In our VHF tests we saw no differences between the two units, but as with HF we note that it would take some fairly strong signals to make a difference.

In a future post we'll follow up with some tests by injecting strong signals into the SDR, and seeing how well it can performs with the additional filtering compared to the original.

TOP: Airspy HF+ Discovery, BOTTOM: Original Airspy HF+
TOP: Airspy HF+ Discovery, BOTTOM: Original Airspy HF+

Conclusion

If you have an HF+ and were still troubled by really strong out of band interferers, the HF+ Discovery might be a good upgrade. Newcomers to SDR looking for high a performance DX SDR for HF and VHF should also strongly consider the HF+ Discovery. The original HF+ is still one of the best low cost DX SDRs we've tested, and the Discovery only makes it better.

As far as we can see regarding the choice between the original HF+ and HF+ Discovery, the only reason to really consider the original HF+ would be if you prefer to have separate HF and VHF antenna ports. The plastic case brings no real disadvantage, and the preselectors improve dynamic range and have no noticeable insertion loss.

6 comments

  1. BT

    Now the questions are…

    1) Why go to a single antenna input and a plastic case?
    2) Were the dual antenna inputs of the Airspy HF+ leaking into each other?
    3) All the problems with images in the VHF of Airspy HF+, is that fixed?
    4) Why so small? Won’t it get hot being that compact? Will the plastic case dissipate the infamous Airspy heat?
    5) Will there be another orgy of firmware updates to fix problems that should have been fixed prior to release?
    6) Why such a small bandwidth of 768 kHz?
    7) Will there be a trade-in program for original, dissatisfied buyers of Airspy HF+ wanting to chance it one more time with the Discovery version?

    “No external band aid filters are required. While the in-band performance of the Band-III tuner is excellent, it will require some filtering for very strong out of band signals at multiples of the tuned frequency.”

    • Kenny C

      its a economical SDR for casual users, if you want top notch you can always spend 1500.oo bucks on a NetSDR by RFSPace, i have an airspyHF+ and am quite satisfied with itR and i did not break the bank buying it

    • Timmy

      So should the price of the hardware be increased higher for everyone to pay the additional royalties on every device sold to the Via Licensing Corporation or else do some kind of oddball weirdness like the Raspberry Pi does ( http://www.raspberrypi.com/license-keys/ ) with the MPEG LA organisation ?
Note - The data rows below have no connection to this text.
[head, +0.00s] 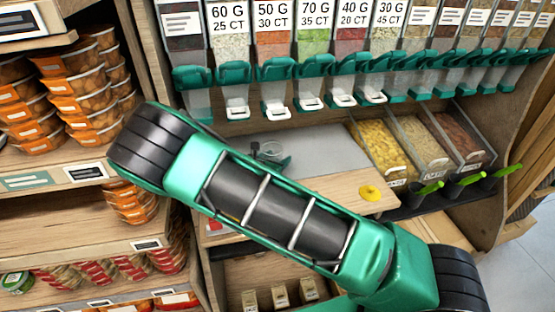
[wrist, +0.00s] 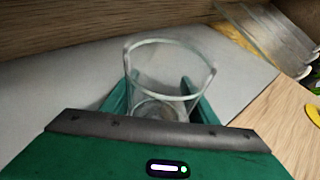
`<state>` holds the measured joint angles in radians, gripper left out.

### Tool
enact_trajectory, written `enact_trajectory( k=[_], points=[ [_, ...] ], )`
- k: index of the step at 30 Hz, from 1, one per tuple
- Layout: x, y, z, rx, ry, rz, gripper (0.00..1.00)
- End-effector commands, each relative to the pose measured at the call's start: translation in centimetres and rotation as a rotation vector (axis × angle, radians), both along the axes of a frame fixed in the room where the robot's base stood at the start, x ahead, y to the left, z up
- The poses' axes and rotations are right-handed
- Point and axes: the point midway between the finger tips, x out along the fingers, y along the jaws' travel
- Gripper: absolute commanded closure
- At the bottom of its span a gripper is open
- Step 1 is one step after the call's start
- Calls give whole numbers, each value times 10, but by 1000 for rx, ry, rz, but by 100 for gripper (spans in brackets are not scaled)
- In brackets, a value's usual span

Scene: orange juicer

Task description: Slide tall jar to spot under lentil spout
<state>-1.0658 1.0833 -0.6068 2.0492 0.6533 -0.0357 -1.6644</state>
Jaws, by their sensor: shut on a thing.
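A clear glass jar (wrist: 168,68) stands upright on the grey mat (wrist: 232,68) in the wrist view. My gripper (wrist: 160,95) is shut on it, with one green finger on each side of the glass. In the head view, part of the jar (head: 270,151) shows on the grey surface just beyond my arm, below the row of dispensers. Several dispenser spouts (head: 276,108) hang above the counter. Dispenser labels show weights and prices, and I cannot tell which one holds lentils.
Open bins of yellow, beige and brown dry goods (head: 388,150) stand right of the mat. A yellow round object (head: 371,193) lies on the wooden counter edge (head: 335,197). Shelves with stacked orange-labelled cups (head: 75,88) are at the left. Scoops with green handles (head: 468,180) sit at the right.

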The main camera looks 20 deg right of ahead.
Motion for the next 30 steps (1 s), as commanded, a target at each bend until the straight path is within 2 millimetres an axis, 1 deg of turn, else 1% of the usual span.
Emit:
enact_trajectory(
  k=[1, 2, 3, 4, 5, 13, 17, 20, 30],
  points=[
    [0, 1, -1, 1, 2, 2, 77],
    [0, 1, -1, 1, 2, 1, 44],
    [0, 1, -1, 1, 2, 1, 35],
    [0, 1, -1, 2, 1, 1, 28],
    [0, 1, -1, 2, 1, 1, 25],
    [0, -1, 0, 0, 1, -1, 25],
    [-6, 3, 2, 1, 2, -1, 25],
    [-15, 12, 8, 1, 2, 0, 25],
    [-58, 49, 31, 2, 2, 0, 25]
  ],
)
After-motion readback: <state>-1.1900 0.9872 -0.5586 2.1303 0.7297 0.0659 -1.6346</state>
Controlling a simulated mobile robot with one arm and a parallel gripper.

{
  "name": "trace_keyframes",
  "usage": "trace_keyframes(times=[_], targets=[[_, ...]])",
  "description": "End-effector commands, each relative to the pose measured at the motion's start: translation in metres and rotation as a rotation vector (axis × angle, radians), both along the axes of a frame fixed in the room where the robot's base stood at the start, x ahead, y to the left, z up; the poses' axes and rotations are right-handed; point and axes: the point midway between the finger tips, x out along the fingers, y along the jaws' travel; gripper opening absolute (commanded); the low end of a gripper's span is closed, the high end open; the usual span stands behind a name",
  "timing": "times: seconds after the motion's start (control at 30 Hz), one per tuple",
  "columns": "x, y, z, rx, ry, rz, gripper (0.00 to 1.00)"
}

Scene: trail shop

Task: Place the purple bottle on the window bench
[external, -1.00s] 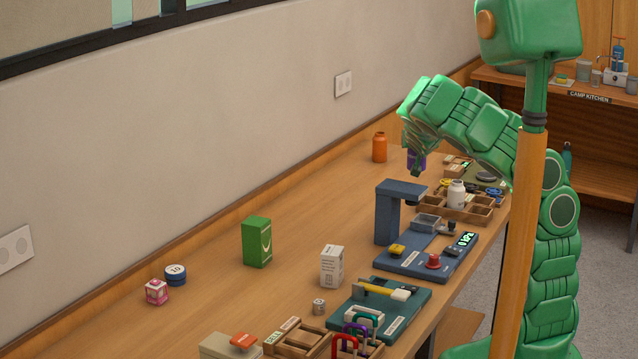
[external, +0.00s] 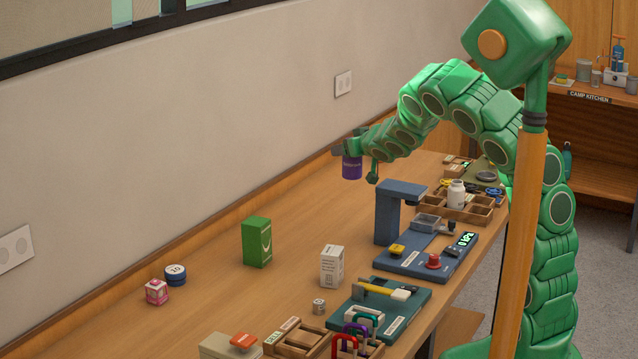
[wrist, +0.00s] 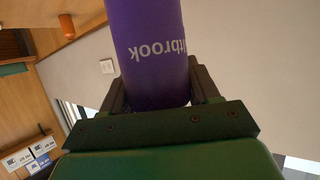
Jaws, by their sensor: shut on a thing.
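The purple bottle (external: 352,168) is in my gripper (external: 357,162), held in the air over the long wooden bench (external: 310,208) below the window. In the wrist view the purple bottle (wrist: 155,50) fills the top middle, with upside-down white lettering ending in "ltbrook". My gripper (wrist: 160,92) is shut on it, one finger on each side. In the external view the bottle looks upright, and part of it is hidden by the gripper.
A blue stand (external: 392,212), a green box (external: 257,242), a white box (external: 332,266) and a wooden sorting tray (external: 470,212) stand on the bench. An orange bottle (wrist: 67,27) shows in the wrist view. Bare wood lies along the wall side.

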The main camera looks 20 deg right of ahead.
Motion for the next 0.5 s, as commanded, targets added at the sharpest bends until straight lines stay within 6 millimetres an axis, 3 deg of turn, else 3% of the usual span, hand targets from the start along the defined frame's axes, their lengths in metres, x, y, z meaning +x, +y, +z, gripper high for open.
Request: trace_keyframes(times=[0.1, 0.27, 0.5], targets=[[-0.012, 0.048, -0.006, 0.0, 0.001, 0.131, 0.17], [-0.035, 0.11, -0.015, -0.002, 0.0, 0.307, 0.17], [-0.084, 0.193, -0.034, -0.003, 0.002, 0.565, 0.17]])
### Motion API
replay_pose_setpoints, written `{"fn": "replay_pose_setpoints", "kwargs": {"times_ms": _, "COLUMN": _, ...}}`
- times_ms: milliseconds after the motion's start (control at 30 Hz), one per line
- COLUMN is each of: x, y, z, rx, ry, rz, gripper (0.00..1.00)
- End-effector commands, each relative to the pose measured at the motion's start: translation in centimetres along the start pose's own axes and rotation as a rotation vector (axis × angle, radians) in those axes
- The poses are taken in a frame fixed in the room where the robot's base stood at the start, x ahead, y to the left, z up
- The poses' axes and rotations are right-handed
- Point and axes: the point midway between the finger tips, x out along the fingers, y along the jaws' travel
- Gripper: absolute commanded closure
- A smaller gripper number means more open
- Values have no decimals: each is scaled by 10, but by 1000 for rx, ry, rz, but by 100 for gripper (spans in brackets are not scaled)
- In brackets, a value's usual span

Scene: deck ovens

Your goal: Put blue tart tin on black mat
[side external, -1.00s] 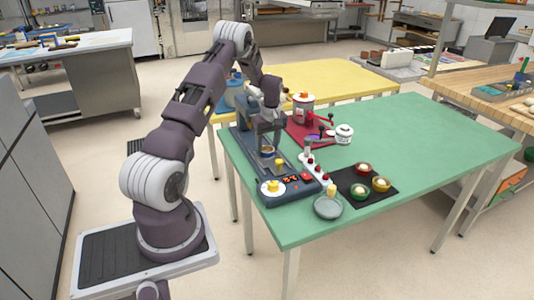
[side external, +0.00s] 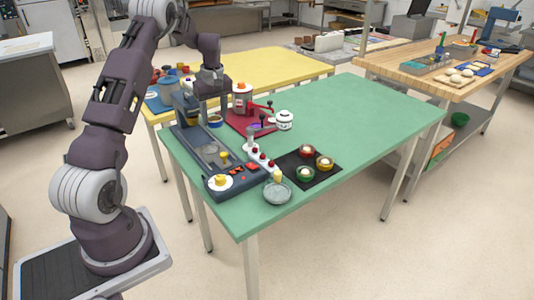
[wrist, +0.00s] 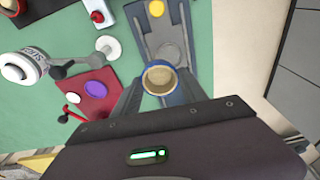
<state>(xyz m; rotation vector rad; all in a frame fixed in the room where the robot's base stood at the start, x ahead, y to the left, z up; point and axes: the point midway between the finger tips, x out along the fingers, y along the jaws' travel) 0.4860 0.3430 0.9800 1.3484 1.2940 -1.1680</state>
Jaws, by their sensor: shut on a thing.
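My gripper (side external: 212,112) is shut on the blue tart tin (side external: 214,121), a small round cup with a pale tan inside. It holds the tin above the grey and blue press-like machine. In the wrist view the tin's blue rim and pale filling (wrist: 160,80) show upright between the fingers. The black mat (side external: 291,164) lies on the green table, right of the machine. On it stand a red tin (side external: 305,149), a yellow tin (side external: 324,163) and a green tin (side external: 305,174), each with a pale ball inside.
The machine (side external: 205,163) is below my gripper. The table's right side is clear.

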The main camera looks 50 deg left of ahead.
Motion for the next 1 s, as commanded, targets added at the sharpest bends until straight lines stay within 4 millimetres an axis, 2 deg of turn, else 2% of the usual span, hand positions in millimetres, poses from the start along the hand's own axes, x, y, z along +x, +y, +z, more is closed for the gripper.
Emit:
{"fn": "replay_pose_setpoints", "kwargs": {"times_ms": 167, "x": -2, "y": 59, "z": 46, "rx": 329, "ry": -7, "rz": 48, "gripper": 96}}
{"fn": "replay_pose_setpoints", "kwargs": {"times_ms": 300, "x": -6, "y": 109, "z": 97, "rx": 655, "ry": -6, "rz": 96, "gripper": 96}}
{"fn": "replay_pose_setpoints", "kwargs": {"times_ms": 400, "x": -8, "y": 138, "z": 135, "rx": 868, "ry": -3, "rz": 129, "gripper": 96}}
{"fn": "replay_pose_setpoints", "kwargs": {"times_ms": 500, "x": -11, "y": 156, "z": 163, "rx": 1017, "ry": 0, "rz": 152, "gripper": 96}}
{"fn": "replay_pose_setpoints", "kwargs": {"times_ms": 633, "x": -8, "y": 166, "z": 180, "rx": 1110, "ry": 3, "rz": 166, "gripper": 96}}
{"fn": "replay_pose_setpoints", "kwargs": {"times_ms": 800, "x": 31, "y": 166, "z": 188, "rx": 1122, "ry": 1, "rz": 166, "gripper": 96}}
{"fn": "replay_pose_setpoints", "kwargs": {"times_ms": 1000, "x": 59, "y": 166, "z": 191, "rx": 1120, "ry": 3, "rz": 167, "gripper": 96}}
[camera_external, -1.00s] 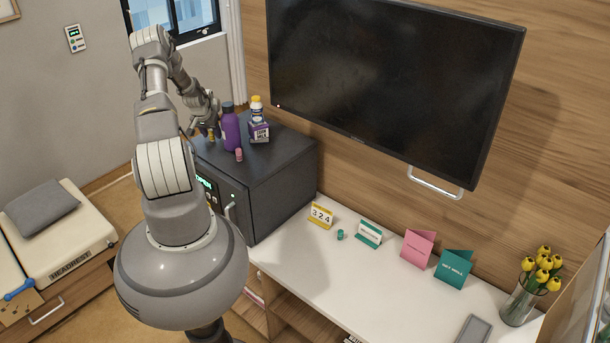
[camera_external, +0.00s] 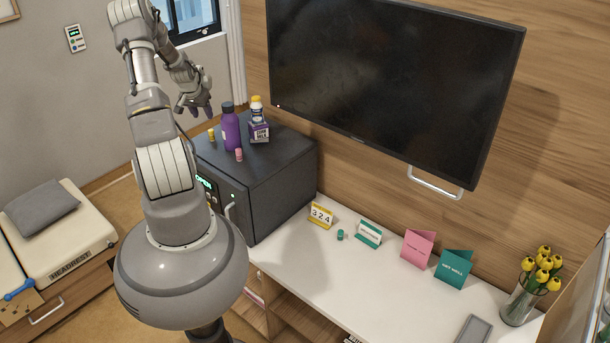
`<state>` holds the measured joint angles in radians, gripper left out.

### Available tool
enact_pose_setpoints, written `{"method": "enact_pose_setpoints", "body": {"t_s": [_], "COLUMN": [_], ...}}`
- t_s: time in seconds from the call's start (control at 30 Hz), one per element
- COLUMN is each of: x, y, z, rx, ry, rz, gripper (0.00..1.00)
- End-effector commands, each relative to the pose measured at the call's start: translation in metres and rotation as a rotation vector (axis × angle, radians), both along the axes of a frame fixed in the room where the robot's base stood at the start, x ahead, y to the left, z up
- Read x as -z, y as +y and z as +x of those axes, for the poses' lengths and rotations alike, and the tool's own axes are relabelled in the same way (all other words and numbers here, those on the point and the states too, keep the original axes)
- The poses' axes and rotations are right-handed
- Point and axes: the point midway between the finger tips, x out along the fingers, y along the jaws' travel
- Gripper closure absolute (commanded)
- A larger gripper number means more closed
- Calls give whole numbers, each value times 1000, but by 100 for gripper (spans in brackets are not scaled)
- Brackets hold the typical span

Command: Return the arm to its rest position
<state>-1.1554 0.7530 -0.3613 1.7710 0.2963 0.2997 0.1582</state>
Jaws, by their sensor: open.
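My gripper (camera_external: 196,108) is open and looks empty. It hangs in the air above and to the left of the dark cabinet (camera_external: 270,190), its fingers pointing down. A purple bottle (camera_external: 231,130) stands upright on the cabinet top, to the right of and below my gripper. A small yellow item (camera_external: 211,135) and a small pink item (camera_external: 239,155) are beside the bottle. My arm is raised and bent, with its upper joint near the top of the picture.
Cards and a calendar (camera_external: 321,215) stand on the white counter (camera_external: 330,265), with a vase of yellow flowers (camera_external: 530,290) at right.

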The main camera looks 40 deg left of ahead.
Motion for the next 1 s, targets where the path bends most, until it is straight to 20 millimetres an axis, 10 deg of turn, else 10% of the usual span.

      The reality is that DAB+ is an open standard that unfortunately uses some licensed codecs. And the patent licensing cartel is ingenious, they bundle together a very large number of mostly software patents from multiple companies into a neat package and charge the maximum fee for ALL the patents in that bundle (for anyone outside of the cartel), until the very last patent in bundle has expired (in all countries if you want to ship your product worldwide). I think that might be sometime, possible around 2024 maybe (and probably 2027 for the last patents outside of the US) for the MPEG-4 HE-AAC codec used in DAB+, but it could be earlier.

      ref: https://en.wikipedia.org/wiki/Advanced_Audio_Coding#Licensing_and_patents

      • Bjarne Mjelde

        You have free DAB+ decoders to be used with SDRs. But one DAB multiplex is around 1500 kHz wide, while the HF+ can only sample 660 kHz alias-free.